Goldman Sachs Group, Inc. v. Arkansas Teacher Retirement System, 594 U.S. ___ (2021)
Plaintiffs filed a securities-fraud class action alleging that Goldman violated securities laws prohibiting material misrepresentations and omissions in connection with the sale of securities, 15 U.S.C. 78j(b); 17 CFR 240.10b–5, and maintained an artificially inflated stock price by repeatedly making false and misleading generic statements about its ability to manage conflicts. Seeking to certify a class of Goldman shareholders, Plaintiffs invoked the “basic presumption” that investors rely on the market price of a company’s security, which in an efficient market will reflect all of the company’s public statements, including misrepresentations. The Second Circuit affirmed certification of the class.
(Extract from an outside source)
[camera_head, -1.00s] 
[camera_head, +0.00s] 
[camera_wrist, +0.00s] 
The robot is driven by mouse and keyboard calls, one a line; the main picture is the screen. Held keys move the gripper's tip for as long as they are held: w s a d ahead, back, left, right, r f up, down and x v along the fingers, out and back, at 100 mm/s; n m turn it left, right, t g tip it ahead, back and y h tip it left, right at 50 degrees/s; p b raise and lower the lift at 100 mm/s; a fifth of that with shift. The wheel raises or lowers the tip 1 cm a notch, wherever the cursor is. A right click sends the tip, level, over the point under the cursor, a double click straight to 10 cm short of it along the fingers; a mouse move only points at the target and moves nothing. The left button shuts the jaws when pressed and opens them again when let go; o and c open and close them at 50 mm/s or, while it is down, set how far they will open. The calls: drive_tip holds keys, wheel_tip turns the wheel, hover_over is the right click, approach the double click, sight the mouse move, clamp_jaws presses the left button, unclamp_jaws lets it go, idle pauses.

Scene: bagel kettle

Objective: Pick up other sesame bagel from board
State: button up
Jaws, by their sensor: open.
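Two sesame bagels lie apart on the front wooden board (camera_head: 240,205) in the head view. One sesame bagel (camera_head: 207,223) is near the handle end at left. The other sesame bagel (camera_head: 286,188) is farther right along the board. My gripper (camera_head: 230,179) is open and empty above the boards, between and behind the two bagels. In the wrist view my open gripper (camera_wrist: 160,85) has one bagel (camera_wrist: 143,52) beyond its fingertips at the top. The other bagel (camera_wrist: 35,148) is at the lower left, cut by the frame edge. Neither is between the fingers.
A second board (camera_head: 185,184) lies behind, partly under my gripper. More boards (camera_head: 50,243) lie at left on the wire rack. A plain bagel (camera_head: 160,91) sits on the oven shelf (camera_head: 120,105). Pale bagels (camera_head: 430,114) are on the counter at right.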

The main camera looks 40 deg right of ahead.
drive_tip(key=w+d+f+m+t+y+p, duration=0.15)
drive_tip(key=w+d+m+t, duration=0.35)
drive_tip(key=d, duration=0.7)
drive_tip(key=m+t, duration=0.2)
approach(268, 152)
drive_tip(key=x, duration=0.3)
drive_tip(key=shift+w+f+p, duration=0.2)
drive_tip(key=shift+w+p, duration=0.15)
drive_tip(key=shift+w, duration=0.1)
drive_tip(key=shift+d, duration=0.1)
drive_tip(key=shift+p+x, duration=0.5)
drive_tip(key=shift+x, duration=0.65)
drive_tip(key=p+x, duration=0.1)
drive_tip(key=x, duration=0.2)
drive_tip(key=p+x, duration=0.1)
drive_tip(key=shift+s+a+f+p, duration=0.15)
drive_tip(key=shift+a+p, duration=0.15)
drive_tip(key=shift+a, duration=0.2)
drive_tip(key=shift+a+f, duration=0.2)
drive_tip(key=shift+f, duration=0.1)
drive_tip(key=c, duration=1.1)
The Supreme Court vacated. The generic nature of a misrepresentation often is important evidence of price impact that courts should consider at class certification, including in inflation-maintenance cases, although the same evidence may be relevant to materiality, an inquiry reserved for the merits phase of a securities-fraud class action. The Second Circuit’s opinion leaves doubt as to whether it properly considered the generic nature of Goldman’s alleged misrepresentations. Defendants bear the burden of persuasion to prove a lack of price impact by a preponderance of the evidence at class certification and may rebut the presumption of reliance if they “show that the misrepresentation in fact did not lead to a distortion of price.” A defendant must do more than produce some evidence relevant to price impact and must “in fact” “seve[r] the link” between a misrepresentation and the price paid by the plaintiff. Assigning defendants the burden of persuasion to prove a lack of price impact by a preponderance of the evidence will be outcome-determinative only in the rare case in which the evidence is in perfect equipoise.
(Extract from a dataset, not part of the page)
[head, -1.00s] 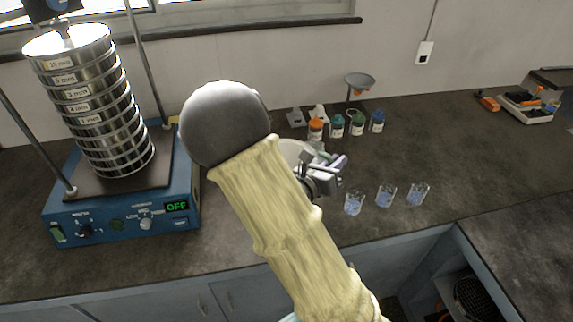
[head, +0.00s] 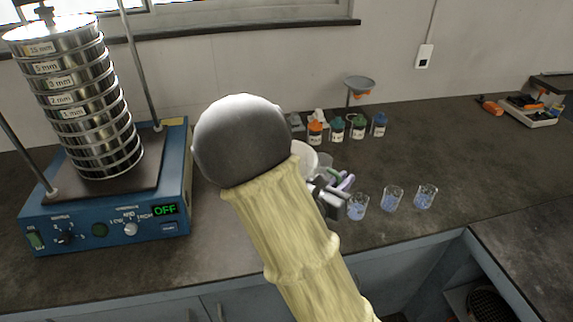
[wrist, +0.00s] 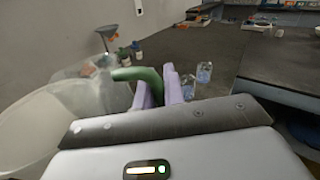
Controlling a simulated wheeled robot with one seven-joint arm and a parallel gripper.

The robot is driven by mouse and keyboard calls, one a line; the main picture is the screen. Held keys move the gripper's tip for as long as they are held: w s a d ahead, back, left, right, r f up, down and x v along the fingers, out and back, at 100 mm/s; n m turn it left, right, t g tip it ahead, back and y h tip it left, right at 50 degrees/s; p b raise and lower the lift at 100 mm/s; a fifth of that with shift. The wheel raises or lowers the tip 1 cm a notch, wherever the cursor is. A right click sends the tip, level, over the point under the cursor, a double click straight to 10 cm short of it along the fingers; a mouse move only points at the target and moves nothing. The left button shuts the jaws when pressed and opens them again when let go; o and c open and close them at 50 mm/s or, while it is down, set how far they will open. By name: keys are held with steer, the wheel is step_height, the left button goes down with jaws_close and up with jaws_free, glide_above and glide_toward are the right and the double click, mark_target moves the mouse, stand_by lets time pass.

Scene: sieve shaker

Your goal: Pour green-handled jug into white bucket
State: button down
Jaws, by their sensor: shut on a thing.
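The white bucket (head: 306,157) stands on the bench, mostly hidden behind my arm in the head view; its wide rim and wall (wrist: 35,128) fill the left of the wrist view. My gripper (head: 342,181), with purple fingers, is to the right of the bucket in the head view. In the wrist view my gripper (wrist: 158,88) is shut on the green handle (wrist: 140,76) of a clear jug (wrist: 95,92). The jug is beside or over the bucket's far rim; I cannot tell which. Its contents and exact tilt are unclear.
Three glass beakers with blue liquid (head: 392,198) stand close to the right of my gripper. Several small capped bottles (head: 337,130) and a funnel on a stand (head: 360,86) are behind. The sieve shaker (head: 105,205) is at left.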

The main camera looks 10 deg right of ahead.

In considering securities fraud class certification, the defendant bears the burden of proving a lack of price impact caused by its allegedly fraudulent statements impact by a preponderance of the evidence; the court must consider the generic nature of those statements.
SUPREME COURT OF THE UNITED STATES
Syllabus
GOLDMAN SACHS GROUP, INC., et al. v. ARKANSAS TEACHER RETIREMENT SYSTEM, et al.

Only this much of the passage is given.